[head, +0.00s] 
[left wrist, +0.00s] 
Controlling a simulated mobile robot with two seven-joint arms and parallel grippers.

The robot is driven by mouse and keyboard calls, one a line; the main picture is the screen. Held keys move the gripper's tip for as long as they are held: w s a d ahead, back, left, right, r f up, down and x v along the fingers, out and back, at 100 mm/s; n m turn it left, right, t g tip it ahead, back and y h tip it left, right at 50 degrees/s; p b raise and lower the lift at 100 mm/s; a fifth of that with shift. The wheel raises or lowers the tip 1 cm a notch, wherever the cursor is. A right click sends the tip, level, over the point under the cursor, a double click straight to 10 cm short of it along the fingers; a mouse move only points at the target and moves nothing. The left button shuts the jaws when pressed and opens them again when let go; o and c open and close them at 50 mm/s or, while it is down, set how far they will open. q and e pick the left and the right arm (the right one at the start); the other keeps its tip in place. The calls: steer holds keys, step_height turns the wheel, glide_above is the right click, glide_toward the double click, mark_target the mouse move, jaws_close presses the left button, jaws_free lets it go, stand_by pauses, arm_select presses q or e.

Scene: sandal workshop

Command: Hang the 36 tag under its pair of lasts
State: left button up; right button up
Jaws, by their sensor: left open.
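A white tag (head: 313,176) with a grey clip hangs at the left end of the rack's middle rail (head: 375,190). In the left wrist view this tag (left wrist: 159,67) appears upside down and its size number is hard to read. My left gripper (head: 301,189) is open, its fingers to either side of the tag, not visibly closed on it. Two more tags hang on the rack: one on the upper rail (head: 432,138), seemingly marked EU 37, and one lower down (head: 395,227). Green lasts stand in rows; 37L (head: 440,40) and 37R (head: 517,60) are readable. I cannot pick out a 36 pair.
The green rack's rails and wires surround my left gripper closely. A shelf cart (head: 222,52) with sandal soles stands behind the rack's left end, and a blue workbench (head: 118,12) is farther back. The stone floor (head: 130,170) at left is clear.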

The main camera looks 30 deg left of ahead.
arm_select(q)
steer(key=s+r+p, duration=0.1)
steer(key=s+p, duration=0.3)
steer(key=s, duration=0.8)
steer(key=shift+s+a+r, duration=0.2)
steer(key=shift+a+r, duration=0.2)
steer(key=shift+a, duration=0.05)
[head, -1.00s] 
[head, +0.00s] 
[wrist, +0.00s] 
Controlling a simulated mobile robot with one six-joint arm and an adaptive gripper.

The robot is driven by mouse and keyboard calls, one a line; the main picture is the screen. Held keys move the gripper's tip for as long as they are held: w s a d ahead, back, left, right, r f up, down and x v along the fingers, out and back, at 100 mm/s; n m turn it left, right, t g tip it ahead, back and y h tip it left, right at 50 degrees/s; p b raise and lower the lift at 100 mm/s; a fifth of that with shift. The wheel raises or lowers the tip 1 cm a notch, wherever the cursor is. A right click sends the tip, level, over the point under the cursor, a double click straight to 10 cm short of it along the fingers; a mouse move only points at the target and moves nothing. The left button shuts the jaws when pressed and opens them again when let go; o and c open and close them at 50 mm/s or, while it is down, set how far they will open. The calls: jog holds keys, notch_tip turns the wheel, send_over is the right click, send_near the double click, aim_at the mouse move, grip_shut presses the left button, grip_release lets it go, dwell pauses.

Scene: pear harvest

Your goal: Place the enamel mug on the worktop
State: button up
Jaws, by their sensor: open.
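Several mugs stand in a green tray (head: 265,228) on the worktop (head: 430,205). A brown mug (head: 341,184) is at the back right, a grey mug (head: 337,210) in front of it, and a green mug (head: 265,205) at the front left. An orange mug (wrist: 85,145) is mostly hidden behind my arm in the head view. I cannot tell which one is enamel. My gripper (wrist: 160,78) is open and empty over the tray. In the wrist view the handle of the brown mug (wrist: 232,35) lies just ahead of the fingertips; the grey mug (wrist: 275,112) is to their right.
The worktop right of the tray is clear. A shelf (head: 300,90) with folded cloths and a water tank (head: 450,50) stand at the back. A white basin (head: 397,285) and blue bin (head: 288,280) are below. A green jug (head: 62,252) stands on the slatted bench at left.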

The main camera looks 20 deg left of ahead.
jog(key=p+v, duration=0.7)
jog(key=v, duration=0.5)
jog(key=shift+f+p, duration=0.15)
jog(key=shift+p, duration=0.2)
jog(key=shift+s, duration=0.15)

---

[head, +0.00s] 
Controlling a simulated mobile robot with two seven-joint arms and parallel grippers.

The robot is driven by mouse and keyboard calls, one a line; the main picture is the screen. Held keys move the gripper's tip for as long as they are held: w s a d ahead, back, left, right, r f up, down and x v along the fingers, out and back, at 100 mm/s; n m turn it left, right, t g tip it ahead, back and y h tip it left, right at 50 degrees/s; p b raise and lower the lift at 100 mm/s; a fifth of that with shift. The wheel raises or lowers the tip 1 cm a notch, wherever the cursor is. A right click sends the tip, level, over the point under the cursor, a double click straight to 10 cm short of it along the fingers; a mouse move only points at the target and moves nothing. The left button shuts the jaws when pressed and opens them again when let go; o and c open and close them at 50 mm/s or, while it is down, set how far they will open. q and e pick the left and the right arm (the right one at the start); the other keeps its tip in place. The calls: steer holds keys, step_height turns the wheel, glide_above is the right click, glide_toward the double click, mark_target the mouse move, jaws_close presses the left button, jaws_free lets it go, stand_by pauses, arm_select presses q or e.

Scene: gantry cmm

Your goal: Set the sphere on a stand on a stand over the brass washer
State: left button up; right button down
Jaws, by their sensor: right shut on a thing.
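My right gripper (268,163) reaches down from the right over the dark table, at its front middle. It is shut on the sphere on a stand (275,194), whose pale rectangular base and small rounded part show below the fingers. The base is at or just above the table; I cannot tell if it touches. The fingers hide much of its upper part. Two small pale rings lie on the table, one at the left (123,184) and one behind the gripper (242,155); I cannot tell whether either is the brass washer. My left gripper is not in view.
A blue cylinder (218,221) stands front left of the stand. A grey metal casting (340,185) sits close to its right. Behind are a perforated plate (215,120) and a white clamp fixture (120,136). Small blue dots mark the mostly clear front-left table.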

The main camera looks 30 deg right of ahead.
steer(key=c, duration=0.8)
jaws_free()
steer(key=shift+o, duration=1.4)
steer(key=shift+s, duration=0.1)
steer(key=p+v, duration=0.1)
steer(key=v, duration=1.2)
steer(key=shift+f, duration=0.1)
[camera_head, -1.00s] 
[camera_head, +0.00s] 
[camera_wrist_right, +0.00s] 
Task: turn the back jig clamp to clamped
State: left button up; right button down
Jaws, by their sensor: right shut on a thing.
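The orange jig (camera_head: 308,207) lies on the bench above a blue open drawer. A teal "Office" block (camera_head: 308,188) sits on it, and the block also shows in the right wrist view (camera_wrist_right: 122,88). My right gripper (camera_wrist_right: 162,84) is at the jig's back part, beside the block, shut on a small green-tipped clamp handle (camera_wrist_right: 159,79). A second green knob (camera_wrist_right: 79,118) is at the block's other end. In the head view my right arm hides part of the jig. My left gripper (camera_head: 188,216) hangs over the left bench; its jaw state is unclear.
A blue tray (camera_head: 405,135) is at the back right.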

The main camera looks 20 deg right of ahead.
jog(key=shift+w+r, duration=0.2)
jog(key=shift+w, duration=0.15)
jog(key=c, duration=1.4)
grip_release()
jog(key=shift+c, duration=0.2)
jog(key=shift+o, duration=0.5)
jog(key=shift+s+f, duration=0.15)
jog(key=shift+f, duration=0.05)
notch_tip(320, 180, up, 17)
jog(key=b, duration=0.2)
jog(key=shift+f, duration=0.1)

▶ [What is required]:
Copy out precisely the lines from the line with "Your goal: Place" to the line with "State: button up" in the material above, including those two lines and omitting all the rest.

▶ [Answer in full]:
Your goal: Place the enamel mug on the worktop
State: button up

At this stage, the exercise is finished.